LISTING:
>>>

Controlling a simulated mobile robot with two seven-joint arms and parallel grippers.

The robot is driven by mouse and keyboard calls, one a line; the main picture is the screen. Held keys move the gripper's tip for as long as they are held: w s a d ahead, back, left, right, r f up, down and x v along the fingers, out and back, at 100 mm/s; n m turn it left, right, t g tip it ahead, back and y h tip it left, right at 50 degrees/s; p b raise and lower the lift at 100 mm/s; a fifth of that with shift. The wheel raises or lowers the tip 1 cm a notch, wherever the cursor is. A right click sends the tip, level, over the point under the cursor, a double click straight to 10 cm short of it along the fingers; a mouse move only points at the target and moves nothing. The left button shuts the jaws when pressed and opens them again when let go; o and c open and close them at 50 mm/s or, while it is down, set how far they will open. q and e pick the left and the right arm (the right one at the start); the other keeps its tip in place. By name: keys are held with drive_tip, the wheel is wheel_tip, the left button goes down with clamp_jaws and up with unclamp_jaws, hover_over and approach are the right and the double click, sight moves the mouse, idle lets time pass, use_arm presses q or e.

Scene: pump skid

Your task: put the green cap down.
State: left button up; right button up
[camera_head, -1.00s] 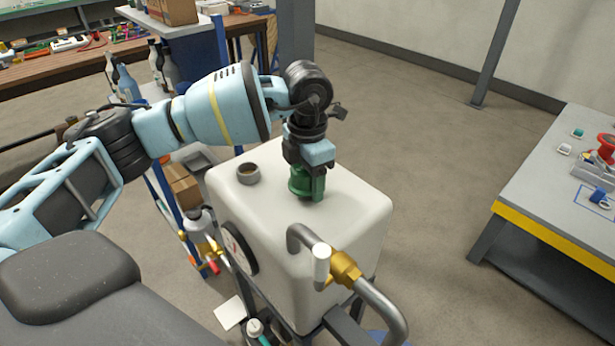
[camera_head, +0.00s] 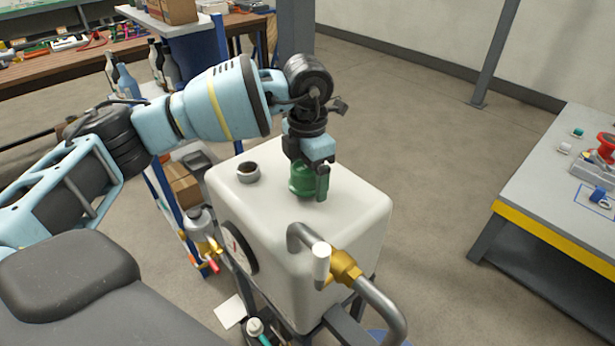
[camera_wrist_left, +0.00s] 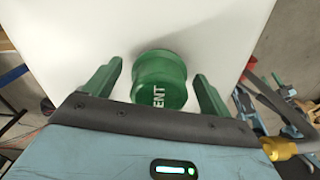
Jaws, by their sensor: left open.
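The green cap (camera_head: 301,181) stands on the flat top of the white tank (camera_head: 345,205), to the right of the tank's open grey filler neck (camera_head: 248,172). In the left wrist view the cap (camera_wrist_left: 160,80) shows white lettering that reads "ENT", and it sits between the two green fingers with a gap on each side. My left gripper (camera_head: 310,185) is open around the cap, pointing down from above. In the left wrist view its fingers (camera_wrist_left: 155,92) are spread apart. My right gripper is not in view.
A grey pipe with a brass fitting (camera_head: 345,266) rises at the tank's front. A round gauge (camera_head: 238,250) is on its left side. A table with a yellow edge (camera_head: 550,239) stands at the right, with open floor between. Shelves with bottles (camera_head: 165,65) stand behind my arm.

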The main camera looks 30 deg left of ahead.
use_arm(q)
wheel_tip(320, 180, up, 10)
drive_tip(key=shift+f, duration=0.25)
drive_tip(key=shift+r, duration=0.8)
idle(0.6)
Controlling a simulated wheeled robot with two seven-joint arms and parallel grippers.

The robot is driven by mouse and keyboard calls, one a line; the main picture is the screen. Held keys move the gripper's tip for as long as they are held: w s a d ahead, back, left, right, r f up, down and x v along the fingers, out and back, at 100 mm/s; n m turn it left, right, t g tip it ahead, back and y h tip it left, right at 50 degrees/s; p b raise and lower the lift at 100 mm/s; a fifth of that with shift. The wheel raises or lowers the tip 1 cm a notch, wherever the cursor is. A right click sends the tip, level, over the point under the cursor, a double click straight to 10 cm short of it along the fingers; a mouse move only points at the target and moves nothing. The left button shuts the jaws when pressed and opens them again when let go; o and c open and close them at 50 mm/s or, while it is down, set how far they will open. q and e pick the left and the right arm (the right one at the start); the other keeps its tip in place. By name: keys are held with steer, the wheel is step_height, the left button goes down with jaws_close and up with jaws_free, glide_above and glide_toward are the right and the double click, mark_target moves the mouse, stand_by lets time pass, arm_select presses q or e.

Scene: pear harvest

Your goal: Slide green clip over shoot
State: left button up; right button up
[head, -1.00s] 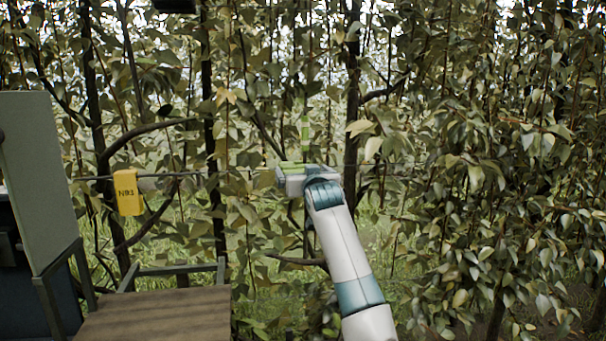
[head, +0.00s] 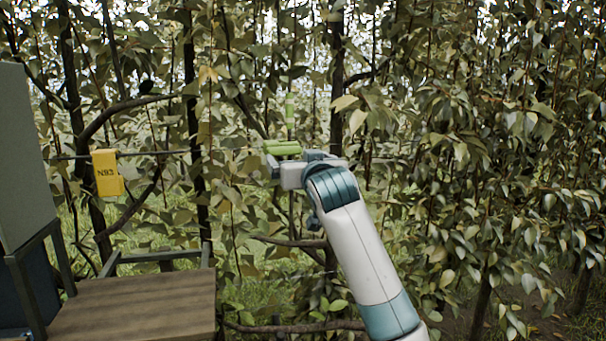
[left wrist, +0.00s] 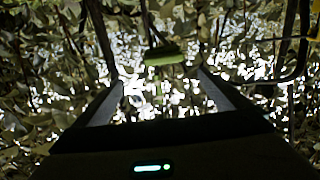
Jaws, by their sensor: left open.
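The green clip (head: 283,148) is a short green piece lying roughly level at the wire, just above the end of my left gripper (head: 273,166). A paler green, upright banded piece (head: 290,112) stands above it along a thin vertical shoot. In the left wrist view, a green piece (left wrist: 163,55) shows just beyond and between the spread fingertips of my left gripper (left wrist: 160,82). That gripper is open, and nothing is visibly clamped in it. Whether the clip touches the shoot I cannot tell. My right gripper is out of view.
A yellow tag marked N93 (head: 107,173) hangs on the horizontal wire (head: 160,152) at left. A wooden platform (head: 140,302) and a grey panel (head: 22,160) fill the lower left. Dark branches and dense leaves surround the gripper, thickest at right.

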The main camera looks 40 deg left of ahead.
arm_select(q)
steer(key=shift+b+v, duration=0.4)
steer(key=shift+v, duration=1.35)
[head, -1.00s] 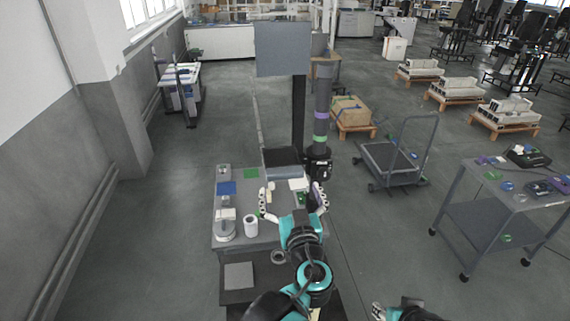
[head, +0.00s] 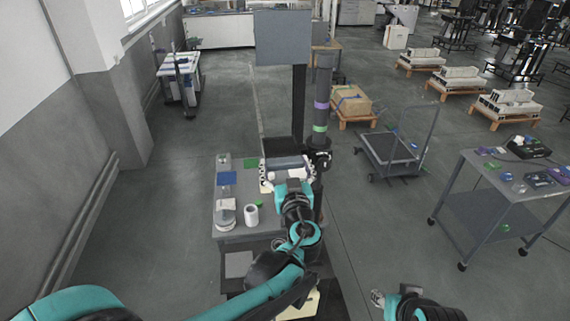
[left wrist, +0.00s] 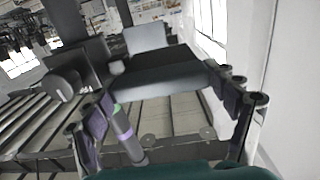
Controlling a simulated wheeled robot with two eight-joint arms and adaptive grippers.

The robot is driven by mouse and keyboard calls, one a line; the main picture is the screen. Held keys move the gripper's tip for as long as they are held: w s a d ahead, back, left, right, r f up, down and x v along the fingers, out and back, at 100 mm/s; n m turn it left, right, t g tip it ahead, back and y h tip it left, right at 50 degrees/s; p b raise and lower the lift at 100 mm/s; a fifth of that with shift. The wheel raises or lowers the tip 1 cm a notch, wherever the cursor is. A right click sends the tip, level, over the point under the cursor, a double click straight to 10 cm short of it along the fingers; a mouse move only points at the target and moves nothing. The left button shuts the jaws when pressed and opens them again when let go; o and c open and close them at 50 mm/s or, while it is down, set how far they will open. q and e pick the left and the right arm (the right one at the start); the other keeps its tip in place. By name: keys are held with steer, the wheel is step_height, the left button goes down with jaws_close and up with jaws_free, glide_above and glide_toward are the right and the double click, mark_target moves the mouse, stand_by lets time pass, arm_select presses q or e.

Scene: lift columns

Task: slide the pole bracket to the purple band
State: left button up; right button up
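The dark pole (head: 322,80) stands behind the work table, with a purple band (head: 321,105) above a green band (head: 319,128). The black pole bracket (head: 319,157) sits around the pole, below the green band. My left gripper (head: 288,168) is just left of the bracket, partly hidden by its own wrist. In the left wrist view the gripper (left wrist: 163,95) has its fingers wide apart, with nothing held. The purple band (left wrist: 125,133) shows there beside the left finger. My right gripper (head: 377,299) is low at the right, far from the pole; its finger opening is unclear.
The grey table (head: 237,222) holds a white cup (head: 252,214), a blue square (head: 226,178) and a green square (head: 251,163). A dark raised tray (head: 283,148) is close to my left gripper. A flat cart (head: 390,155) and a grey trolley (head: 480,205) stand at the right.

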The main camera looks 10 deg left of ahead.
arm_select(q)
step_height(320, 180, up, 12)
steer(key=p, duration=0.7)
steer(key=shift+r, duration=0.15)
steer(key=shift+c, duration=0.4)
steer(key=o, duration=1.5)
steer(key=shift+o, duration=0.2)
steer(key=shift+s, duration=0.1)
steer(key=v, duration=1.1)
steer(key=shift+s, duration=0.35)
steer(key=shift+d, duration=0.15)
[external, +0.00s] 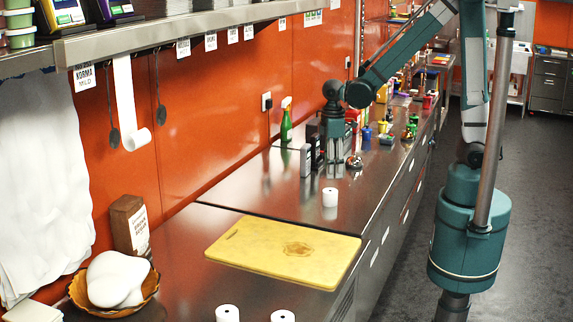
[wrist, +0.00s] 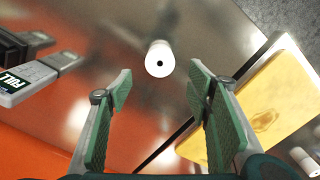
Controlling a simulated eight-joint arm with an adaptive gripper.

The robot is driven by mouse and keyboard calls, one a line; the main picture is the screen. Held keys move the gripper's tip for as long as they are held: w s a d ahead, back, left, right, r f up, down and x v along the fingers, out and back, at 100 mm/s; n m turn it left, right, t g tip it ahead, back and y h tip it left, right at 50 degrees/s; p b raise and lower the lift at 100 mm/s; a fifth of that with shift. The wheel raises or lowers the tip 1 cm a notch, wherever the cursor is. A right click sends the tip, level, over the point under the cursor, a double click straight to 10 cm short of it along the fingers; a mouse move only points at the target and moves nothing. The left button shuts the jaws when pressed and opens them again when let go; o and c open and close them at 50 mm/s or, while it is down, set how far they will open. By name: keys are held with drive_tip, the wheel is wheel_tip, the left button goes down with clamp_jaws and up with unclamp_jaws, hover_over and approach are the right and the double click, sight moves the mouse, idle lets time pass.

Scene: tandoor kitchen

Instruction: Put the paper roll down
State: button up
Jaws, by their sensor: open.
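A white paper roll (external: 330,197) stands upright on the steel counter, just beyond the yellow cutting board. In the wrist view the same roll (wrist: 159,58) shows nearly end-on, with its dark core hole, ahead of my fingertips. My gripper (external: 333,164) points down above the counter, a little behind the roll in the external view. In the wrist view my gripper (wrist: 160,82) has its two green-padded fingers wide apart with nothing between them. The roll appears clear of both fingers.
The yellow cutting board (external: 260,255) lies nearby. More white rolls (external: 227,313) stand at the front edge of the picture. Dark and grey containers (external: 307,158) and a green spray bottle (external: 286,124) stand near my gripper. The counter (external: 245,192) is bare left of the roll.

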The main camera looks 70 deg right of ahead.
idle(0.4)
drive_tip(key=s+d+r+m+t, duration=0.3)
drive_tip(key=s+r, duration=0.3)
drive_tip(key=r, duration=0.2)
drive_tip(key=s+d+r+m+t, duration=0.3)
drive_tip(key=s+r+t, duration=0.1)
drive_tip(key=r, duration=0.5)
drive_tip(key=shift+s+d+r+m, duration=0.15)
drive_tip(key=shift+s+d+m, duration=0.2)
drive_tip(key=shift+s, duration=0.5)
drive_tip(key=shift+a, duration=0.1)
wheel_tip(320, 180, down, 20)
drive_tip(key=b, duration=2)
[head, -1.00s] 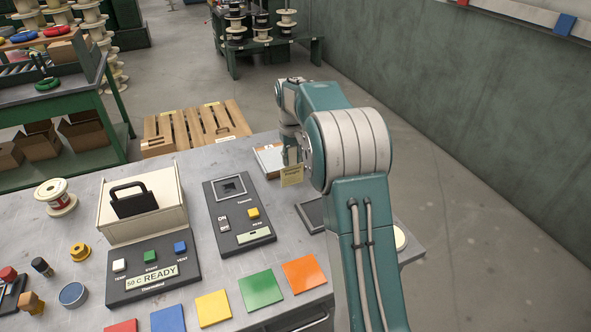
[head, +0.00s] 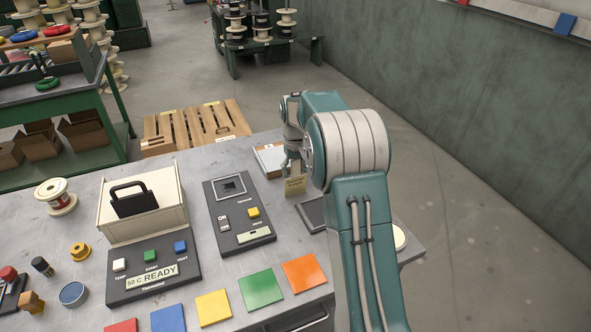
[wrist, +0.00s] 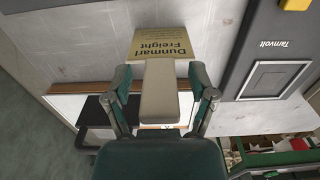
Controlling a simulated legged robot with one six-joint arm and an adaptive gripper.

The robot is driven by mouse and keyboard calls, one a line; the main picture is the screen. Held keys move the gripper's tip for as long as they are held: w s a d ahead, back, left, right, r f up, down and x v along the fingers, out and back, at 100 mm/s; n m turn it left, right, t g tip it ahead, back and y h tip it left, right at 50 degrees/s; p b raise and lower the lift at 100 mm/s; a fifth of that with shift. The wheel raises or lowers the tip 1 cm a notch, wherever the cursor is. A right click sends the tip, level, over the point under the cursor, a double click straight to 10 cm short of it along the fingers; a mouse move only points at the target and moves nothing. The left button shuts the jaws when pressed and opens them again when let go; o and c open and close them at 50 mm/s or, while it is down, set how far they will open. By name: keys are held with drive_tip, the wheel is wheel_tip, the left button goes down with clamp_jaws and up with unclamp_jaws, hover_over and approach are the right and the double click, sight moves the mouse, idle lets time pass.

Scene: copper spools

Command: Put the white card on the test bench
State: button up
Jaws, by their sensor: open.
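The only card near my gripper is pale yellow rather than white (head: 295,186), printed "Dunmari Freight"; it also shows in the wrist view (wrist: 160,42). In the head view it is at the right part of the grey bench (head: 90,190), just in front of my gripper (head: 291,168). In the wrist view my gripper (wrist: 160,92) is open, its fingers either side of a pale block (wrist: 161,85). The block lies against the card's lower edge; I cannot tell if they are joined. Whether the card touches the bench is unclear.
The Tamvolt unit (head: 222,190) is to the left, a dark flat tray (head: 311,214) just in front. Coloured tiles (head: 261,289) line the front. A wooden pallet (head: 195,127) is beyond the bench.

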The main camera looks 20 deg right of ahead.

<<<

EXERCISE REQUIREMENTS: In the entries above, identify every line with the word "joint". Copy those lines.

THE RESPONSE:
Controlling a simulated mobile robot with two seven-joint arms and parallel grippers.
Controlling a simulated wheeled robot with two seven-joint arms and parallel grippers.
Controlling a simulated wheeled robot with two eight-joint arms and adaptive grippers.
Controlling a simulated eight-joint arm with an adaptive gripper.
Controlling a simulated legged robot with one six-joint arm and an adaptive gripper.

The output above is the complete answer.